Similarities Between the Great Depression and Today

This is frequently bumped to the top as events unfold. The bulk of it was written and first posted on March 23, 2009.

Similarities between the Great Depression and current events. Historical information from America’s Great Depression, Fifth Edition, by Murray Rothbard. (If you haven't read it, I highly recommend it.) Many of the similarities below were selected because Rothbard identified them as causing/prolonging the Depression. In some cases, the correlation is not one-to-one, but I felt the similarities were worth noting. There are more economic similarities, such as the decline in exports, imports and manufacturing, but I focused on the political responses from government and the Federal Reserve.

—Federal Reserve inflated the money supply in the years leading up to the 1929 crash.
—Federal Reserve inflated the money supply in the years leading up to the 2008 crash.

—The U.S., the world’s largest exporter, inflated its currency to aid Great Britain’s economy.
—China, one of the world’s largest exporters, inflated its currency (through the currency peg) and aided the U.S. economy.

—European importers could not export to the U.S. due to tariffs. Instead they financed their imports with loans from America.
—American importers could not export to China due to, among several factors, tariffs. Instead they financed their imports through loans from China (via the Treasury market).

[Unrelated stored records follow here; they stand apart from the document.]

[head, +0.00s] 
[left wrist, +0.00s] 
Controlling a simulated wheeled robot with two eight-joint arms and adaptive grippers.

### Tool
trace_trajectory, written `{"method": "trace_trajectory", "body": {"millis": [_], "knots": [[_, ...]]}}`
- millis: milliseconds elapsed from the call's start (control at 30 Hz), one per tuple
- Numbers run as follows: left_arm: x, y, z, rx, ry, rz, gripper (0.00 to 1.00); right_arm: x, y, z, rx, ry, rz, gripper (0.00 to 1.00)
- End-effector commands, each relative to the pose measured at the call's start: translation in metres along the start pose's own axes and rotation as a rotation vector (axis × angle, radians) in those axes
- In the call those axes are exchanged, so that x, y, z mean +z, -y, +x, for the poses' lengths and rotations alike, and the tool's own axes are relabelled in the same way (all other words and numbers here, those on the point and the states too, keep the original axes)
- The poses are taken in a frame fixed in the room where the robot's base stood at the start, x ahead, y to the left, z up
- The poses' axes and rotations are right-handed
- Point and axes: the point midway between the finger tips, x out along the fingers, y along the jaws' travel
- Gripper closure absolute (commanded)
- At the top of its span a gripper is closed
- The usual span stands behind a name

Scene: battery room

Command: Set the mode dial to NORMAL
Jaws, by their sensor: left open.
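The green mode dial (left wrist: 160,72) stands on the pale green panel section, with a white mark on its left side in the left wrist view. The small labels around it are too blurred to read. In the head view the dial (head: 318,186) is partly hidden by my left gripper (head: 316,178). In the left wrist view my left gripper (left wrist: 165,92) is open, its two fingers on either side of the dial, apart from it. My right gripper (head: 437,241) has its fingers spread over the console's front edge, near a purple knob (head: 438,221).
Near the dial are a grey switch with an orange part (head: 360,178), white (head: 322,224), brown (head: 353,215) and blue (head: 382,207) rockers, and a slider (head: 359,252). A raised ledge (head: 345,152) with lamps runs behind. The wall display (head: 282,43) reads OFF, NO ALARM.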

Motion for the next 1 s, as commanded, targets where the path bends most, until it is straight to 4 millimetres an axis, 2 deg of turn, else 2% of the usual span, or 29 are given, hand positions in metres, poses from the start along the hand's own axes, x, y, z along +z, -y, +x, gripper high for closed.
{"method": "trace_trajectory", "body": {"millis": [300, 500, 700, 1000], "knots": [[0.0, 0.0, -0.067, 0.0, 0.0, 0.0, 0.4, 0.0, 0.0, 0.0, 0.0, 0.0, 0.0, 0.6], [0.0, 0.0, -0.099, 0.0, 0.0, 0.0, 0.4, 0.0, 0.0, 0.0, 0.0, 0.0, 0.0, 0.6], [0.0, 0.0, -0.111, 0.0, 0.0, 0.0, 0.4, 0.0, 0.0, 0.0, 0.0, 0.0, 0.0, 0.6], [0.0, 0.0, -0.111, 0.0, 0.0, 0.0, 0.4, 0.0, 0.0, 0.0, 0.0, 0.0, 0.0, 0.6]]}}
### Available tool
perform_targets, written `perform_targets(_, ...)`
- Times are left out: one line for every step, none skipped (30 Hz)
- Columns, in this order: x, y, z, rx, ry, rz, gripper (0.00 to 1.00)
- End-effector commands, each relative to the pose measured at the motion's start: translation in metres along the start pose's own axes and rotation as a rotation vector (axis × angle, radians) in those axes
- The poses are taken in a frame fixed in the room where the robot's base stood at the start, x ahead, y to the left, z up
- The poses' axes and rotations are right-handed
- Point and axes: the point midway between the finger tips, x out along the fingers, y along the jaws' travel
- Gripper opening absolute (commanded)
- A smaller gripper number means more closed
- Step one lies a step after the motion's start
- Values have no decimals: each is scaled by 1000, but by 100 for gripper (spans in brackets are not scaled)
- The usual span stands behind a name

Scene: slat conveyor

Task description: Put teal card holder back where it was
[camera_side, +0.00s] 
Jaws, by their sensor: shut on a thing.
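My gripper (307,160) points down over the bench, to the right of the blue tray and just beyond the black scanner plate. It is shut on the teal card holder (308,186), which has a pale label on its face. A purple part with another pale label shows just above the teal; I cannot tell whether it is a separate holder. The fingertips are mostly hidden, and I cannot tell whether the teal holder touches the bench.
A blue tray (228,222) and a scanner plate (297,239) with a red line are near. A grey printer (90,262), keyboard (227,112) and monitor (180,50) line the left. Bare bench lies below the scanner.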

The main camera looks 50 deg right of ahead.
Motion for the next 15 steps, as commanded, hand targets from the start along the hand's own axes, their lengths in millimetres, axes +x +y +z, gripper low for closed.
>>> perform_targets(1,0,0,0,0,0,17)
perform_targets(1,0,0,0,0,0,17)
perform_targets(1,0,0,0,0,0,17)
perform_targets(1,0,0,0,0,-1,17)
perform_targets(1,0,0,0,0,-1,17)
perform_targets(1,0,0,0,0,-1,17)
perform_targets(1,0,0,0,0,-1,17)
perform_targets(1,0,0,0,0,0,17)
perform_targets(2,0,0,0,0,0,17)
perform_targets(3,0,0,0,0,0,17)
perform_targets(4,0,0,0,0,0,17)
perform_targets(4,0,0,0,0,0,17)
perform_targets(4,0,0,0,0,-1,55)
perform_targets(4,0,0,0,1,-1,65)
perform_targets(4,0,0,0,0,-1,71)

—Under President Harding, Secretary of Commerce Hoover pushed for State Department oversight of foreign loans. Although voluntary and ad hoc, the public came to believe that all of these loans had the State Departments approval.
—Fannie Mae and Freddie Mac entered the subprime market in the early 2000s and subprime lending quickly exploded, while purchasers of Fannie & Freddie debt assumed the loans had Federal approval.

—Throughout the 1920s, the U.S. government aided the agricultural sector.
—Throughout the 2000s, the U.S. government aided the housing sector.

—In October 1929, Boden-Kredit-Anstalt was about to fail, but it merged with Oesterreichische-Kredit-Anstalt, financed with loans from J.P. Morgan and the Federal Reserve.
—In January 2008, Countrywide was about to fail, but it merged with Bank of America, financed by the Federal Reserve.
—In March 2008, Bear Stearns was about to fail, but it merged with J.P. Morgan, financed by the Federal Reserve.
—In September 2008, Washington Mutual failed and was merged with J.P. Morgan, financed by the Federal Reserve.
—In October 2008, Wachovia failed and was merged with Wells Fargo, financed by the Federal Reserve.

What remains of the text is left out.